I’m just back from our first JA-SIG Unconference, and I must say I couldn’t be happier with the way it turned out. For those unfamiliar with the unconference format, it’s a self-organizing event — no prepared agenda or presentations — that becomes the creation of its attendees.

We seeded the content with several weeks of discussion by phone, email, and wiki, and we bounded each of the two days with some organized activities for the sixty or so attendees who arrived at the Rutgers University conference center. After a session of introductions and “lightening” talks — brief, volunteer discourses on just about anything of interest — we spontaneously filled a whiteboard with a schedule of sessions that spread out over several conference rooms throughout the day.

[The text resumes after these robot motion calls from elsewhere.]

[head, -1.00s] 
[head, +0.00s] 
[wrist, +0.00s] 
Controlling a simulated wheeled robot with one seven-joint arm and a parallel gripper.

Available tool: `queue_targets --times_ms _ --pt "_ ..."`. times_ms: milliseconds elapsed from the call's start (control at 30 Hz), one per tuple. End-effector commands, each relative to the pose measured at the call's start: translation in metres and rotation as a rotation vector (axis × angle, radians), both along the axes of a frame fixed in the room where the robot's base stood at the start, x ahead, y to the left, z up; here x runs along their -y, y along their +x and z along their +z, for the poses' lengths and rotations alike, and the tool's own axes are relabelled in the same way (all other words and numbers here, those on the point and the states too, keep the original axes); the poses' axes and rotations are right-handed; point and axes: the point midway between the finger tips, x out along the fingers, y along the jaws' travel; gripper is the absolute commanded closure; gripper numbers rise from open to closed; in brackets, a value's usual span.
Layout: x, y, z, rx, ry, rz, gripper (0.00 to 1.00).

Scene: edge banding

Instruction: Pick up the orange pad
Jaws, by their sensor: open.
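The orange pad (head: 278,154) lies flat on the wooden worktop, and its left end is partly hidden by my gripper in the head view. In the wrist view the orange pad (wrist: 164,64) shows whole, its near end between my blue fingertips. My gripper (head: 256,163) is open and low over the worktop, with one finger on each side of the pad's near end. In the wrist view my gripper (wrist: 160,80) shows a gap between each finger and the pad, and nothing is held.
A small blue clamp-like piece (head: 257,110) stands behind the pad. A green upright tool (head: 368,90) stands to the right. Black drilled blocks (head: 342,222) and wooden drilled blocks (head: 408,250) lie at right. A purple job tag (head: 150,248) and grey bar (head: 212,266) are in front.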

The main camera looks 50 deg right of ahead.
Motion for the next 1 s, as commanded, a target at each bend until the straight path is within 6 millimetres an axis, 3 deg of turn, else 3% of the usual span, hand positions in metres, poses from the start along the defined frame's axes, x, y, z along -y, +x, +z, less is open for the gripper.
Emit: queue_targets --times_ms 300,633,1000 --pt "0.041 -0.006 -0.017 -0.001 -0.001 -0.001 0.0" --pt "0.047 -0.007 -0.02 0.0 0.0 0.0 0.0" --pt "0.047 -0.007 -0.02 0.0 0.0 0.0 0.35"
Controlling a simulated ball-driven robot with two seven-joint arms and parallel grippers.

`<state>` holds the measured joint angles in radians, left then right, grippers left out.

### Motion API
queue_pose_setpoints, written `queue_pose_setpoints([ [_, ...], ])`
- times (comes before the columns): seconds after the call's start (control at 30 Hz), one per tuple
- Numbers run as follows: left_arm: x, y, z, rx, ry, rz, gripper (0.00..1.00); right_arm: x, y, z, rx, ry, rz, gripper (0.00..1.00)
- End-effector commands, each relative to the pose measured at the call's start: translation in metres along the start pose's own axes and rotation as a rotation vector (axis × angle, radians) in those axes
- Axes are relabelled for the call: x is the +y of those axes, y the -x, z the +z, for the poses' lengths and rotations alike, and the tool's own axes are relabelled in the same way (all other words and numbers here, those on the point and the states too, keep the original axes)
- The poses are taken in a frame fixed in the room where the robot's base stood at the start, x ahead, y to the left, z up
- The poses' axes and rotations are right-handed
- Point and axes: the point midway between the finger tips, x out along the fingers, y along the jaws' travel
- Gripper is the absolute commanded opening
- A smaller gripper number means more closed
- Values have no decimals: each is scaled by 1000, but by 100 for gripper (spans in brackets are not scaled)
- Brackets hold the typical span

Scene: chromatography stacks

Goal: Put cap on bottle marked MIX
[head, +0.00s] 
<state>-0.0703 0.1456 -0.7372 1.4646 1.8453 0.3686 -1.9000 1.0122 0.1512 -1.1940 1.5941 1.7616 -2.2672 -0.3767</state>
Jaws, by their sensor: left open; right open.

We re-grouped at the end of the day to process how things went and talk about plans for the following day.

A few things impressed me the most. One, as I told the group today, the degree of creativity, intelligence, generosity, and collaboration was amazingly high. I’m used to seeing that at JA-SIG events. Still, it amazes me to think about sixty people, a third of whom had never even been exposed to our community, creating this experience for themselves, organizing it together in the best possible way, asking and answering important questions, planning future work together, learning and sharing, designing code, and just enjoying each other’s company–all over the course of 48 hours.

I was also particularly impressed by the motivation and rigor with which our gang made really productive strides towards beginning important new initiatives that had been on the back burner for a long time in the areas of licensing, portlet sharing, LMS/portal integration, and project incubation, to name a few. We left the unconference with a list of follow-up activities and go-to people assigned to them. (A number of them have stayed a few days longer to get some real stuff done.)

I’ll say more about the unconference in upcoming posts, but, in summary, I think I speak for most of us by saying that I’m really looking forward to the next one.